1: WP doesn't need to be 'friends' with her, if that were the case, he wouldn't bother posting on here
2: We're female.
3: Depending on the girl, as I said, none of us know her cept for WP, being straight and frank (especially in a guy way) can make them panic, say 'no' to being more than friends even if there are feelings and we can think too much and panic
4: We're female.
@1: A romantic relationship requires friendship
@2+4: Guys and Gals aren't so different. We all get nervous talking to someone we fancy etc.
@3: I'm not saying he should come straight out and say "You're the love of my life! I want to be with you forever!" Just to say "Hey, I'm free this friday, and I'd hate to be spending it bored and alone... Want to eat at that nice restauraunt you mentioned?"
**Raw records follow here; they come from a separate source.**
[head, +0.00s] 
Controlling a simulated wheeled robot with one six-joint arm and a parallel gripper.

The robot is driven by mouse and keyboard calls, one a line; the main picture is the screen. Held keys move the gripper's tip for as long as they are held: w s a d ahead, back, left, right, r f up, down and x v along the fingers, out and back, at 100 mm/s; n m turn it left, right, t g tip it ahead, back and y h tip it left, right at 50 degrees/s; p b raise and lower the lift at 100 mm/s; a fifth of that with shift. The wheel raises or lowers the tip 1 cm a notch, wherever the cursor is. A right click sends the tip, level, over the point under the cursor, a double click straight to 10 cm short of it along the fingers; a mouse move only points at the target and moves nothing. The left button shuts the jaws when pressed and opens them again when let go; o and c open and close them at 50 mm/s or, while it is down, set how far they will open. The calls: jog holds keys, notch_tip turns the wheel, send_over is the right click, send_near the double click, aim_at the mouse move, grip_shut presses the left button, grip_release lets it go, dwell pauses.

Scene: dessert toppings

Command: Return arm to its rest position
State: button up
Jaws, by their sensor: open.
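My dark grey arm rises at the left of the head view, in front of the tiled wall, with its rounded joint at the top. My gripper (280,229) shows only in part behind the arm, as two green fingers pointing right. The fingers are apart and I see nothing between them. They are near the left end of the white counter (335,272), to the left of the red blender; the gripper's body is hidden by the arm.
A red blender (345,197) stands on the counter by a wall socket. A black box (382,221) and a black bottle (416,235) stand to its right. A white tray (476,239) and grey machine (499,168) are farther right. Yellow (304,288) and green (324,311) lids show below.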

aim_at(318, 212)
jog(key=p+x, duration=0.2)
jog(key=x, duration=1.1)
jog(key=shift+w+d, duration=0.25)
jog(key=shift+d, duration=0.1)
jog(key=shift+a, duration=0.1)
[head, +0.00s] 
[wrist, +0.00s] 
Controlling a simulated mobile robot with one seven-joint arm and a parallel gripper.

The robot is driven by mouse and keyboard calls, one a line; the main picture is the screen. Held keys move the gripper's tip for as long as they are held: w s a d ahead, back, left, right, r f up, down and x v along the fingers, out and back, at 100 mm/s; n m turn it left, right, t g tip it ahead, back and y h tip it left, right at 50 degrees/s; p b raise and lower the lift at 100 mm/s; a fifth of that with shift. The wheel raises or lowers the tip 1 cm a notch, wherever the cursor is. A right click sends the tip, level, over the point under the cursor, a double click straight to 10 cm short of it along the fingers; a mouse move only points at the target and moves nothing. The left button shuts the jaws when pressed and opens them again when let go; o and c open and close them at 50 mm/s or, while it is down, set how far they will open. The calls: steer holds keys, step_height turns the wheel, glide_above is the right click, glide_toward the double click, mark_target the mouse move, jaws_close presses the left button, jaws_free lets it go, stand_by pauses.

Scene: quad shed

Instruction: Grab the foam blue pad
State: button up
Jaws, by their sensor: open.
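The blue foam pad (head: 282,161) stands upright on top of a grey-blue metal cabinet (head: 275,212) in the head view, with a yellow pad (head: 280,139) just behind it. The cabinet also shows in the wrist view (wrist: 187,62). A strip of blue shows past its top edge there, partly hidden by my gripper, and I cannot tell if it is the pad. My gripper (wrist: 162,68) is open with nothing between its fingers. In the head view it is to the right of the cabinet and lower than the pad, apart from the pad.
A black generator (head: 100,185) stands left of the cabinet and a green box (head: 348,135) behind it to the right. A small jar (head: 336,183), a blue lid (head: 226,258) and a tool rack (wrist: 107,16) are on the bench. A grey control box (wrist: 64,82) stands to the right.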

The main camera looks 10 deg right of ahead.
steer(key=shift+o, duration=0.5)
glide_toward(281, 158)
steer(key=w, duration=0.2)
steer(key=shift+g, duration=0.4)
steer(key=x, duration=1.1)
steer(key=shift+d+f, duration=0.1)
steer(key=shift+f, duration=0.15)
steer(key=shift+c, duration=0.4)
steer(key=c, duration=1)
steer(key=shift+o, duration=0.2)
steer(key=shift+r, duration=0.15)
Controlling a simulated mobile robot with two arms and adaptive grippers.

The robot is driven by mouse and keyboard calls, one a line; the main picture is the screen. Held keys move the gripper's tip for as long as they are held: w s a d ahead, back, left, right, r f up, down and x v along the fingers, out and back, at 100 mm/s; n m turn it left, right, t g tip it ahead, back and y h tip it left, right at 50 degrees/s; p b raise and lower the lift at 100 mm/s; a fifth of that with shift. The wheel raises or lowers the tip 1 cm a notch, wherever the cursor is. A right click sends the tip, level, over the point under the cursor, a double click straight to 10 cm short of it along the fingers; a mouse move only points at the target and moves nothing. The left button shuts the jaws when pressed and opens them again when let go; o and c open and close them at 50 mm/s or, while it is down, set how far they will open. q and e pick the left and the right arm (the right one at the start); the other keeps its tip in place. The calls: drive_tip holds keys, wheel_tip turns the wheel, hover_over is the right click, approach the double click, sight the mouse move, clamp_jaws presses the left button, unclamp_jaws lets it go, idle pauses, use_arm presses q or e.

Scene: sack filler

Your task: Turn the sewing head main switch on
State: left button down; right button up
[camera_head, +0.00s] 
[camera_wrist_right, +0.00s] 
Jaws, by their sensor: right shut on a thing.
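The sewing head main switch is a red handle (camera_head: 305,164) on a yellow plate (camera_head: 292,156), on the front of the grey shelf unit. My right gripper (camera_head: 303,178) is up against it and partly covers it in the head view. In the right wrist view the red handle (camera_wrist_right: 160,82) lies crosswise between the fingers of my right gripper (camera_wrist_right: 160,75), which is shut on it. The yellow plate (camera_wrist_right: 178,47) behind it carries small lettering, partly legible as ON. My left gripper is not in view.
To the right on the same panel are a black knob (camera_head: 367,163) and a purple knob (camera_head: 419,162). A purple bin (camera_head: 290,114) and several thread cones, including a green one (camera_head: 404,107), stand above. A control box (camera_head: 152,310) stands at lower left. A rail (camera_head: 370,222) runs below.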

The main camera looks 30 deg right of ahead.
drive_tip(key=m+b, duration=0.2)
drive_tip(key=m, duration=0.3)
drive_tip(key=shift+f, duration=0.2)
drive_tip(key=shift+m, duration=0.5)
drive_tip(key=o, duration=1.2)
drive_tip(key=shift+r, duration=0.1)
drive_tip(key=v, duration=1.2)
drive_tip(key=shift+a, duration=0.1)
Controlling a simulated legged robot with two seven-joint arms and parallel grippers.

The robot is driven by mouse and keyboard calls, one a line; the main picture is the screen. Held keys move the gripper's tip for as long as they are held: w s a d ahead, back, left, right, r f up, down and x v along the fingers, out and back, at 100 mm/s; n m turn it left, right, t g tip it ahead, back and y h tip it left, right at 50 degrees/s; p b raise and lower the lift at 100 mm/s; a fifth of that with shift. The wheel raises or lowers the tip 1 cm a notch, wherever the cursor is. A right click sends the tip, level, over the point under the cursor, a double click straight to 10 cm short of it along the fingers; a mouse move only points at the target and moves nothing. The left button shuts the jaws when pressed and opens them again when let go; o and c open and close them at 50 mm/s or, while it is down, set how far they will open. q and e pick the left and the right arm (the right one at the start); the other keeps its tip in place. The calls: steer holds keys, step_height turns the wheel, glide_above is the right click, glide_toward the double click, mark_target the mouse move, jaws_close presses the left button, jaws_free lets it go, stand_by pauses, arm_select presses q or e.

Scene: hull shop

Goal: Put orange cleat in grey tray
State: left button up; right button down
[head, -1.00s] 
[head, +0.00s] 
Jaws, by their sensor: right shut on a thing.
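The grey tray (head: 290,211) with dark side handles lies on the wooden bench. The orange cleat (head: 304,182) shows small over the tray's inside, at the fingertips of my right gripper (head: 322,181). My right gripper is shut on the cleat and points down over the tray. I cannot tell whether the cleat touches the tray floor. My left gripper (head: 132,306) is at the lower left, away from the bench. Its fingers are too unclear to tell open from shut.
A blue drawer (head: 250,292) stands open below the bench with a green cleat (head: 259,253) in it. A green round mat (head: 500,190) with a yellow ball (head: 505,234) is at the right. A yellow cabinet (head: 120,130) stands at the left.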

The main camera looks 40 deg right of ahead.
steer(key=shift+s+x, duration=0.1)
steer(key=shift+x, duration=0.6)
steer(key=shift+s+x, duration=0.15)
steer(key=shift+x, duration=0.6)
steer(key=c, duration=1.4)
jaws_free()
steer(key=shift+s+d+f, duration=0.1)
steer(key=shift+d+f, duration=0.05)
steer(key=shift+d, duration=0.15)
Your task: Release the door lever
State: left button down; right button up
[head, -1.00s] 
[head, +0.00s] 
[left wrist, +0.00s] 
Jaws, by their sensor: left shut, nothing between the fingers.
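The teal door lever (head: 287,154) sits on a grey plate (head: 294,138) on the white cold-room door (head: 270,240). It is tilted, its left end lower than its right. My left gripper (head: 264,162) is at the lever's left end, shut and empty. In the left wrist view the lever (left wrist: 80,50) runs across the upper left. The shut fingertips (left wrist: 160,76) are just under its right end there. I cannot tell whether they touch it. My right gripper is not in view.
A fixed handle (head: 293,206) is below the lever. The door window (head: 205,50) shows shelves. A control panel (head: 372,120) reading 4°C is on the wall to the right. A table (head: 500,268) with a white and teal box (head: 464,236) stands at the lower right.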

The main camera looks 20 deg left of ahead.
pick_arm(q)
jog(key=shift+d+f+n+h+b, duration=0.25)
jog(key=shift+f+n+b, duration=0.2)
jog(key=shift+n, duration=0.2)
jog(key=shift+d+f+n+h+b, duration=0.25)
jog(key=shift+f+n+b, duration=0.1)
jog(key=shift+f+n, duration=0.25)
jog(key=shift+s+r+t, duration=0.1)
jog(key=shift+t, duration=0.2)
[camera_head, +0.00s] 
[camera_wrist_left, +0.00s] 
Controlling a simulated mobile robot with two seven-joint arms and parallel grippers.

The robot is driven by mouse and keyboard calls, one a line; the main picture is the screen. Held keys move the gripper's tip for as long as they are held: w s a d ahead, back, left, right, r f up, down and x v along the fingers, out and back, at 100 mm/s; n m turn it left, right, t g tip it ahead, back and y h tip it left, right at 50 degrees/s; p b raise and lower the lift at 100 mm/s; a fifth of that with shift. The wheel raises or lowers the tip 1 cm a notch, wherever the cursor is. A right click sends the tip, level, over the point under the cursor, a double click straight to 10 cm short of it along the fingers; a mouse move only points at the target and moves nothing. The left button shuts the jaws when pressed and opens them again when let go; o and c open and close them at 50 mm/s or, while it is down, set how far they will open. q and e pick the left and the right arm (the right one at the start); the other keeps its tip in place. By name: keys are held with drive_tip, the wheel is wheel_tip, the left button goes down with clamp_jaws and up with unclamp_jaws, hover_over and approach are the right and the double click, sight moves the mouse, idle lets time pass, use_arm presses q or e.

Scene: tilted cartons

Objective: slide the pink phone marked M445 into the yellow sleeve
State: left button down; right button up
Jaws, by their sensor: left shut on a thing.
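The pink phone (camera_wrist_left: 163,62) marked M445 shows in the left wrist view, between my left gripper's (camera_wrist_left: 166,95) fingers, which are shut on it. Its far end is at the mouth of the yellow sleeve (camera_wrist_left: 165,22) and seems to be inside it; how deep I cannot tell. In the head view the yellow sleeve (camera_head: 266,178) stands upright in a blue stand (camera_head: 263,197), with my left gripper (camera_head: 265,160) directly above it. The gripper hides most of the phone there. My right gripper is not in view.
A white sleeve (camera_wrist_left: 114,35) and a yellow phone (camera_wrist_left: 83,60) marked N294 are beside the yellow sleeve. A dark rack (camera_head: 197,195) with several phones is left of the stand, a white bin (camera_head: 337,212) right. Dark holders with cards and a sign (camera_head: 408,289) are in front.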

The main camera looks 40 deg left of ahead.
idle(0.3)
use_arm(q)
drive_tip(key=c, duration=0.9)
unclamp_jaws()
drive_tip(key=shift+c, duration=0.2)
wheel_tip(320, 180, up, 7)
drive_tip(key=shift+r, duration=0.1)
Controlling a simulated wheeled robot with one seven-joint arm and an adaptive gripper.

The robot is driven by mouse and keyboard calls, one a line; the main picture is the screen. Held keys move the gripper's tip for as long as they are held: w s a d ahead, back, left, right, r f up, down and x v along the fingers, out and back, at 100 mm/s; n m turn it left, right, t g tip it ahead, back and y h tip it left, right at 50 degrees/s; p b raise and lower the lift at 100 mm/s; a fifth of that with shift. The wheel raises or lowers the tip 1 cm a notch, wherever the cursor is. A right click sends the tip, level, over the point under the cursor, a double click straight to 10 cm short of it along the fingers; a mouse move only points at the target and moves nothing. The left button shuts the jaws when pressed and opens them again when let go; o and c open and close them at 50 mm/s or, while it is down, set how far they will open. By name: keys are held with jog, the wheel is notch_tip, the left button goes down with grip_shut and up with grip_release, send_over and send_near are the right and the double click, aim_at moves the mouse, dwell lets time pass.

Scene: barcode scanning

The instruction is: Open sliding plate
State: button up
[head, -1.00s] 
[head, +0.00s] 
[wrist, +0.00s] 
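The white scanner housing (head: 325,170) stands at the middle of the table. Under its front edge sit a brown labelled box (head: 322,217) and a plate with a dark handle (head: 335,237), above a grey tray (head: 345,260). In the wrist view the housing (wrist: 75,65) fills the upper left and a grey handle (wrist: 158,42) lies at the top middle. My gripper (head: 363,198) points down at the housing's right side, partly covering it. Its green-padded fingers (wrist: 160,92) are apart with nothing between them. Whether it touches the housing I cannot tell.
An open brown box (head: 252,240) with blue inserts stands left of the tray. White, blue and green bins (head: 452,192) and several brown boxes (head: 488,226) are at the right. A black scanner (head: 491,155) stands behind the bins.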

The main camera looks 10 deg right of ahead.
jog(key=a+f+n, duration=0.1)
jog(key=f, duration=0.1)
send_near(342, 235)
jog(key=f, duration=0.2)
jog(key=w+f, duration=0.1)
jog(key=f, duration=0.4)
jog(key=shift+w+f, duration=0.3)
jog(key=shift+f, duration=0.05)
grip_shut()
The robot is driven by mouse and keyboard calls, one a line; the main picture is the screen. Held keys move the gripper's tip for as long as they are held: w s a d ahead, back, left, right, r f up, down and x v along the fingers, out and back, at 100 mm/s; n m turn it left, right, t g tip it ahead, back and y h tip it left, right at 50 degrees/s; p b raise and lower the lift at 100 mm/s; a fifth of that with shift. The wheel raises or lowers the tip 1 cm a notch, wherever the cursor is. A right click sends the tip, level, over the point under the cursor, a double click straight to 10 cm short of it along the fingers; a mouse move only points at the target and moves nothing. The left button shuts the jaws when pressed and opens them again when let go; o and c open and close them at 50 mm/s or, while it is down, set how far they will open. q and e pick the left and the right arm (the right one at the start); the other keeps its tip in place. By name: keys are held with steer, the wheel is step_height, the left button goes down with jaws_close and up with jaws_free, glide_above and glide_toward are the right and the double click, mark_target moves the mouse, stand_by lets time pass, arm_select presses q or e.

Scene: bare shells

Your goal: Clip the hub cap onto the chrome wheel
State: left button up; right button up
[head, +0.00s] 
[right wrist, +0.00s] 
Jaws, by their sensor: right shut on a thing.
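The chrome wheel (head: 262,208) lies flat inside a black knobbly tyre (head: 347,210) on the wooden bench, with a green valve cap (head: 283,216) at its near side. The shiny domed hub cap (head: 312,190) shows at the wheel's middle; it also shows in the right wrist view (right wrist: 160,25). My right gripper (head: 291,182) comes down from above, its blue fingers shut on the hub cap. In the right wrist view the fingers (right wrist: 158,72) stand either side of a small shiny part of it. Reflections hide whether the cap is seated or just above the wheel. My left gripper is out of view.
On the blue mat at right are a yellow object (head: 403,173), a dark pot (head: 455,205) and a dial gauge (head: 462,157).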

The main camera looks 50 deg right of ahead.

With a guy friend it's similiar, you don't say "I think you're a really great guy to be around, I hope we can spend loads of time together", no you just say "hey it was nice hanging around with you, I'm free for lunch tomorrow and I know this great place downtown, wanna come with?". And they'll either say "sure!", or they'll say "sorry I'm busy, thursday would be better for me" or they'll say "No, get away from me you creep!" (I get the third one a lot...)

Quote:
If it were so easy between guys and girls, this thread wouldn't exist, there'd be no need for it.
Not claiming to be the love guru, I have a pretty terrible (IE non-existent) romantic record. But from my own experience, a lot of us just overthink things. You should just keep things simple and casual. Be open and friendly, don't come on too hard, and if you want to meet up with them, meet up with them. They might say no, or they might say yes. If they said no, they probably weren't really interested in you anyway. Most of us will say yes if it doesn't feel like some huge deal. We all like meeting new people and making new friends (or girl/boyfriends as the case may be).

Quote:
I'm not one for games either, letting her know the deal and then handling that piece of knowledge for a while usually depends on how it's delivered to her, how a guy says it. For that, you'd have to know her personality.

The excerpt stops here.